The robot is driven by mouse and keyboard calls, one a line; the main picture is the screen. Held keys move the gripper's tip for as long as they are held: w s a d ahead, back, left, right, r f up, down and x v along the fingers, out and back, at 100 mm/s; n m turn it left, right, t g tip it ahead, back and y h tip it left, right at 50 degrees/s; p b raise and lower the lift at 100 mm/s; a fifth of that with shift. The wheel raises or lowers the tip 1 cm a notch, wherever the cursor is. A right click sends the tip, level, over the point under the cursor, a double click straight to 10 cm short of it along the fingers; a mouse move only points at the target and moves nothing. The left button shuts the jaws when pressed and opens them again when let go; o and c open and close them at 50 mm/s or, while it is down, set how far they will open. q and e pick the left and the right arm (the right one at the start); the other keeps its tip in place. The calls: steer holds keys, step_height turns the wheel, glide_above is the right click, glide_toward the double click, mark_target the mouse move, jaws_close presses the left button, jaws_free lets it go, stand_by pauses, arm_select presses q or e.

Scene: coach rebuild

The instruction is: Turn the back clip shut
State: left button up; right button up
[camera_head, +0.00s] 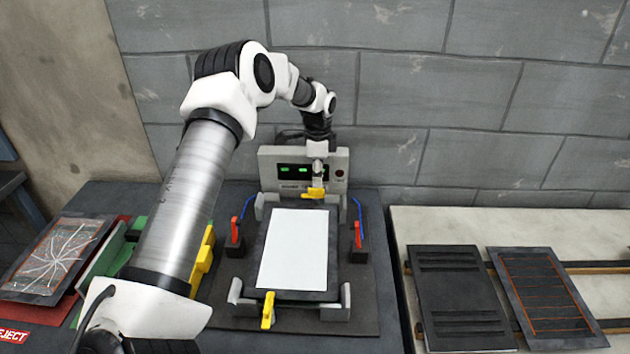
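The yellow back clip (312,193) sits at the back edge of the dark framed panel (248,250), in front of the grey tester box; its bar looks turned mostly sideways. My left gripper (317,174) points down right at the back clip, its fingertips touching or just above it. The fingers look close together, but their gap is hidden at this angle. A yellow front clip (267,311) stands at the panel's front edge, its bar pointing front to back over the edge. My right gripper is not in view.
The tester box (341,163) has green lights. Red side clamps (235,231) with blue cables stand left and right of the panel. Dark panels (460,290) lie on rails at right. A wall closes the back.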

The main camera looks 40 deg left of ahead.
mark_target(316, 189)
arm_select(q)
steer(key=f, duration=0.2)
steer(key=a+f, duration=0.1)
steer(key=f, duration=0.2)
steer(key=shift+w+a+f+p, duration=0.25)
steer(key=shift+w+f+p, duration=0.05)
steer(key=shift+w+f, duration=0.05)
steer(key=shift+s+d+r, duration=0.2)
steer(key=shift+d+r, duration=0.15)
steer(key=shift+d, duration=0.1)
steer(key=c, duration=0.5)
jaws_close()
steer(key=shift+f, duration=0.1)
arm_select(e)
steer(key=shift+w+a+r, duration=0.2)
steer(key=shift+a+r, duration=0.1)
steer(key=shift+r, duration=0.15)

What you have to do:
From start to finish, output the listing exactly, but omit its pictures.

Correct answer:
The robot is driven by mouse and keyboard calls, one a line; the main picture is the screen. Held keys move the gripper's tip for as long as they are held: w s a d ahead, back, left, right, r f up, down and x v along the fingers, out and back, at 100 mm/s; n m turn it left, right, t g tip it ahead, back and y h tip it left, right at 50 degrees/s; p b raise and lower the lift at 100 mm/s; a fifth of that with shift. The wheel raises or lowers the tip 1 cm a notch, wherever the cursor is. A right click sends the tip, level, over the point under the cursor, a double click straight to 10 cm short of it along the fingers; a mouse move only points at the target and moves nothing. The left button shuts the jaws when pressed and opens them again when let go; o and c open and close them at 50 mm/s or, while it is down, set how far they will open. q and e pick the left and the right arm (the right one at the start); the other keeps its tip in place. The calls: steer holds keys, step_height turns the wheel, glide_above is the right click, glide_toward the double click, mark_target the mouse move, jaws_close presses the left button, jaws_free lets it go, stand_by pauses, arm_select presses q or e.

Scene: coach rebuild

The instruction is: Turn the back clip shut
State: left button up; right button up
[camera_head, +0.00s] 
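The yellow back clip (312,193) sits at the back edge of the dark framed panel (248,250), in front of the grey tester box; its bar looks turned mostly sideways. My left gripper (317,174) points down right at the back clip, its fingertips touching or just above it. The fingers look close together, but their gap is hidden at this angle. A yellow front clip (267,311) stands at the panel's front edge, its bar pointing front to back over the edge. My right gripper is not in view.
The tester box (341,163) has green lights. Red side clamps (235,231) with blue cables stand left and right of the panel. Dark panels (460,290) lie on rails at right. A wall closes the back.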

The main camera looks 40 deg left of ahead.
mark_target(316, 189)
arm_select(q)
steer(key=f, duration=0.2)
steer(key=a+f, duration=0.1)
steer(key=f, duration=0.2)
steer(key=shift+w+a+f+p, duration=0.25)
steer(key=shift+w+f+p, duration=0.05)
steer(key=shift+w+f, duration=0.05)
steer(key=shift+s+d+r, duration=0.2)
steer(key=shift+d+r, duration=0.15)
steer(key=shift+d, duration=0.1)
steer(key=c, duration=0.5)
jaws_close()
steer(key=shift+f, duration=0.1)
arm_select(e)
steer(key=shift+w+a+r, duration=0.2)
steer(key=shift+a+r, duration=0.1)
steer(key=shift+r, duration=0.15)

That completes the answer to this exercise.